>> START Information provided

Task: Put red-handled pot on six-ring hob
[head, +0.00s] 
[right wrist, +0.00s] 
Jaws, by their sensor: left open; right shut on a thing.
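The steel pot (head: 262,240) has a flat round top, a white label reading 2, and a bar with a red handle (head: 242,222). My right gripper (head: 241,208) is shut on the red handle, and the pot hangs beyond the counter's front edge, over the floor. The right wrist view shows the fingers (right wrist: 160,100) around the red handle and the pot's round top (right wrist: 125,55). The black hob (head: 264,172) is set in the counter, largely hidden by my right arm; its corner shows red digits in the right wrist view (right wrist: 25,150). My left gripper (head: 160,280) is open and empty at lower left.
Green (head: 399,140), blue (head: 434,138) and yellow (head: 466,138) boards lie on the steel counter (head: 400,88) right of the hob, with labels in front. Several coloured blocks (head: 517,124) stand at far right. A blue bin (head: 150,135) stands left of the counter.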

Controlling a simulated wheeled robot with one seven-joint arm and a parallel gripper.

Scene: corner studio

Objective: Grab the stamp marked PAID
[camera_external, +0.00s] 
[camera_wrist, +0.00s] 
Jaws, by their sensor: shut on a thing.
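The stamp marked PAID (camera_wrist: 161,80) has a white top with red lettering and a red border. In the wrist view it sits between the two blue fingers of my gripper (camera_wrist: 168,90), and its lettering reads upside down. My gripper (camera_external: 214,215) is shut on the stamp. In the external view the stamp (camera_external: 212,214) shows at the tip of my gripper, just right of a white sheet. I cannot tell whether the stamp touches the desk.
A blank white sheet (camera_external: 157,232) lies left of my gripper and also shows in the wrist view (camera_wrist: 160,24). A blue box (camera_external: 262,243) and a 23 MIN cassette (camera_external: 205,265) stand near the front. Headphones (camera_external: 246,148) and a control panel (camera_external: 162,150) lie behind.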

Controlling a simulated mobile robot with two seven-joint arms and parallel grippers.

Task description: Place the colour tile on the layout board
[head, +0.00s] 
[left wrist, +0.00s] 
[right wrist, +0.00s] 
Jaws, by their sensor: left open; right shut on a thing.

>> END Information provided

### [Prompt]
In the listing, find every line with the word "simulated" and state how many there are, nothing more.

### [Exercise solution]
2